» **Work required**
Reproduce exactly the lines from the one containing "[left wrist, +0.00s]" down to the one containing "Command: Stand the", including both of those lines, and nothing else.

» **Records provided**
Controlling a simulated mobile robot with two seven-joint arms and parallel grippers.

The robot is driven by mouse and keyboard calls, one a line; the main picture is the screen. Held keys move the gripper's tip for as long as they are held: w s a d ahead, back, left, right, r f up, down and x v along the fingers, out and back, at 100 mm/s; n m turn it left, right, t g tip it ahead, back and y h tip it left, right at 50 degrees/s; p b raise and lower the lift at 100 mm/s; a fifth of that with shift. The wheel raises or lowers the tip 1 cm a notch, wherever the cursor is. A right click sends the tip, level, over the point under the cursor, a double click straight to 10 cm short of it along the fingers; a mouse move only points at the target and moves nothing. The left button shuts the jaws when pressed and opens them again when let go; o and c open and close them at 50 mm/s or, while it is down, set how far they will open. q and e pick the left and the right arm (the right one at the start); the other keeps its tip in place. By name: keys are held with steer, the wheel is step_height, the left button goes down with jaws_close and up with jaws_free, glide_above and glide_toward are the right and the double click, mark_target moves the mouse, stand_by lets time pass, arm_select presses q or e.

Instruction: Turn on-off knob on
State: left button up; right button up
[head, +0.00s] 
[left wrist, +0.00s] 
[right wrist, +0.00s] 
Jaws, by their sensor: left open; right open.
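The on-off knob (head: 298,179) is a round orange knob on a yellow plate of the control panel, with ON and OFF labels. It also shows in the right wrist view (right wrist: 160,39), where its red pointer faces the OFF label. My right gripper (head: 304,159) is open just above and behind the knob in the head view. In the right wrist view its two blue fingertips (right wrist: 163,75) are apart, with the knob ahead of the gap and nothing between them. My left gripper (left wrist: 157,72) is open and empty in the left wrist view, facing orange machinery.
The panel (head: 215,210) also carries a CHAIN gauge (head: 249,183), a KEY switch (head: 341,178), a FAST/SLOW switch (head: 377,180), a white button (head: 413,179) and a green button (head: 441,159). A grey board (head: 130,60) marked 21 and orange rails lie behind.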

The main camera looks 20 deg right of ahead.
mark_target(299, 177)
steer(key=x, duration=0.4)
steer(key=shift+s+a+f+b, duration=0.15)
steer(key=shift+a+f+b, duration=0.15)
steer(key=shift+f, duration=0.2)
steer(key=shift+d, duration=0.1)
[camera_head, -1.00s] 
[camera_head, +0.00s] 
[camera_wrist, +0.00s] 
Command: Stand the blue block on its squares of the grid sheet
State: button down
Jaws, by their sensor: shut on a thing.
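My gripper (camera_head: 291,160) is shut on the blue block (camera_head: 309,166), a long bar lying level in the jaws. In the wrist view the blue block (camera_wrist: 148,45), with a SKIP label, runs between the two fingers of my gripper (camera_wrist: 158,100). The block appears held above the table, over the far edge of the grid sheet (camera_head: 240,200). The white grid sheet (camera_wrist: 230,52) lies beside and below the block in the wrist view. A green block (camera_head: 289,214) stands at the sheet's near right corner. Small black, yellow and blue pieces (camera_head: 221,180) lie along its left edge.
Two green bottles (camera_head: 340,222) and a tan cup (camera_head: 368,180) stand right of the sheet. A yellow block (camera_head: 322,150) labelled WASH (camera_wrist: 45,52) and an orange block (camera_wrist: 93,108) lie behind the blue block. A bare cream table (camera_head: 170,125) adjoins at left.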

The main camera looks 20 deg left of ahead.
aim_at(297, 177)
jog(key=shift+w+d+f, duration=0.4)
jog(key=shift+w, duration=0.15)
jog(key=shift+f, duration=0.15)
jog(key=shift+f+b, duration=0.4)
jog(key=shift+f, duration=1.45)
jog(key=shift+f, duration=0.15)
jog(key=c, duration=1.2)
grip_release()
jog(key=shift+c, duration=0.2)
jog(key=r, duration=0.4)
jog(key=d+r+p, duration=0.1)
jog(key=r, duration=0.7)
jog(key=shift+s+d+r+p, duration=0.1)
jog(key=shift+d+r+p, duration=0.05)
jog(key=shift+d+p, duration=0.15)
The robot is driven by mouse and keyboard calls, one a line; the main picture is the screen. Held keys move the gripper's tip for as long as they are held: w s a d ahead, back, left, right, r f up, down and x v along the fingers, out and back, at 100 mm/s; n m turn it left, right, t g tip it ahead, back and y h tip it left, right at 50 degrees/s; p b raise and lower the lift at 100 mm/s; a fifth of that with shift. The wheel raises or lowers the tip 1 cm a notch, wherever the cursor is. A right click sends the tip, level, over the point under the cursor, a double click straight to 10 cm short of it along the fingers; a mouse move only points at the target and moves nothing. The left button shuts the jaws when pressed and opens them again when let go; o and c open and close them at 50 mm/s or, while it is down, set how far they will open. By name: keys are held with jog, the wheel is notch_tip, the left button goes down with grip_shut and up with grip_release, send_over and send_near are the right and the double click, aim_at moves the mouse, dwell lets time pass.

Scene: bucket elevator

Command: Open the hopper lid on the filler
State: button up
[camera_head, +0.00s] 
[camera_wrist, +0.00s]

» **Written response**
[left wrist, +0.00s] 
[right wrist, +0.00s] 
Jaws, by their sensor: left open; right open.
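The on-off knob (head: 298,179) is a round orange knob on a yellow plate of the control panel, with ON and OFF labels. It also shows in the right wrist view (right wrist: 160,39), where its red pointer faces the OFF label. My right gripper (head: 304,159) is open just above and behind the knob in the head view. In the right wrist view its two blue fingertips (right wrist: 163,75) are apart, with the knob ahead of the gap and nothing between them. My left gripper (left wrist: 157,72) is open and empty in the left wrist view, facing orange machinery.
The panel (head: 215,210) also carries a CHAIN gauge (head: 249,183), a KEY switch (head: 341,178), a FAST/SLOW switch (head: 377,180), a white button (head: 413,179) and a green button (head: 441,159). A grey board (head: 130,60) marked 21 and orange rails lie behind.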

The main camera looks 20 deg right of ahead.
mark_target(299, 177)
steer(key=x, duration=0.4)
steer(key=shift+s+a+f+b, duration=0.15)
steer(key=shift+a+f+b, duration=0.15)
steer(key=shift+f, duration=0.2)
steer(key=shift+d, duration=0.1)
[camera_head, -1.00s] 
[camera_head, +0.00s] 
[camera_wrist, +0.00s] 
Command: Stand the blue block on its squares of the grid sheet

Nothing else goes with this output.